§ **YOUR INSTRUCTIONS**
Note each line of the listing that contains the string "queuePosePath", and copy it.

-------------------------

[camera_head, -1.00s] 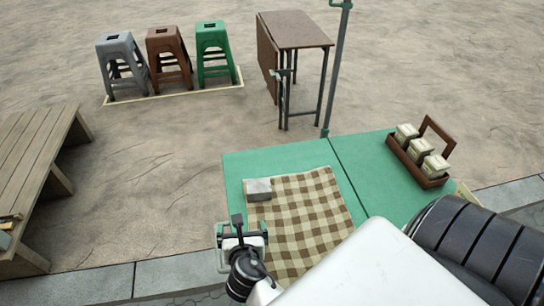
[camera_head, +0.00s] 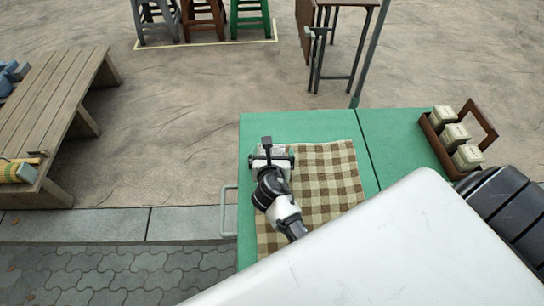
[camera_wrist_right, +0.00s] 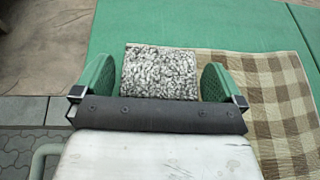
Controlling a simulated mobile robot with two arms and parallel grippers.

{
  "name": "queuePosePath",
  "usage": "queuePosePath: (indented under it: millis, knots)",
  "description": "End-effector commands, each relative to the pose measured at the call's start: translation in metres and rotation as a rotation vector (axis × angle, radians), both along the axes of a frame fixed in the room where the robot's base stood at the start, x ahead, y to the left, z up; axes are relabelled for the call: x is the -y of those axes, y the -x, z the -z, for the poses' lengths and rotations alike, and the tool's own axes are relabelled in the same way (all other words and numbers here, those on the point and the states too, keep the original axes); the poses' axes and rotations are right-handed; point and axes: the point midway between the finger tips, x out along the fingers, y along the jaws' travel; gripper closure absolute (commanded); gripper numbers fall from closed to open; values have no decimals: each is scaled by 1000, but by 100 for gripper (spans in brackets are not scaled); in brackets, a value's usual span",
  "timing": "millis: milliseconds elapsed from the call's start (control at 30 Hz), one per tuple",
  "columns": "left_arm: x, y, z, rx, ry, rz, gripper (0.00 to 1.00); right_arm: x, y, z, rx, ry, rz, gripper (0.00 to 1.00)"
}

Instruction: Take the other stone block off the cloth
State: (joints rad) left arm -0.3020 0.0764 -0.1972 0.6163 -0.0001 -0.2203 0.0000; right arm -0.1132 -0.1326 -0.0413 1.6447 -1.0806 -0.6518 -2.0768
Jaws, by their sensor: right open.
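The grey speckled stone block (camera_wrist_right: 161,73) lies at the far left corner of the brown checked cloth (camera_wrist_right: 268,97), in the right wrist view. My right gripper (camera_wrist_right: 157,84) is open, with one green finger on each side of the block. Narrow gaps seem to show between fingers and block, and I cannot tell whether either touches. In the head view my right gripper (camera_head: 271,155) covers most of the block, and the cloth (camera_head: 332,178) spreads to its right and toward me. My left gripper is not in view.
The green table (camera_head: 395,140) has bare room behind and right of the cloth. A brown wooden carrier (camera_head: 440,146) with three pale lidded containers stands at its right. A wooden bench (camera_head: 50,95) is at the left. Stools and a folding table stand farther back.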

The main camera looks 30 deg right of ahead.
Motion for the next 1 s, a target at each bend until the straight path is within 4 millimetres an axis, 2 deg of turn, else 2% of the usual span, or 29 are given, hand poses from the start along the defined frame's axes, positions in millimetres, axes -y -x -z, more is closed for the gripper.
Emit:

-------------------------

§ **WRITTEN ANSWER**
  "name": "queuePosePath",
  "usage": "queuePosePath: (indented under it: millis, knots)",

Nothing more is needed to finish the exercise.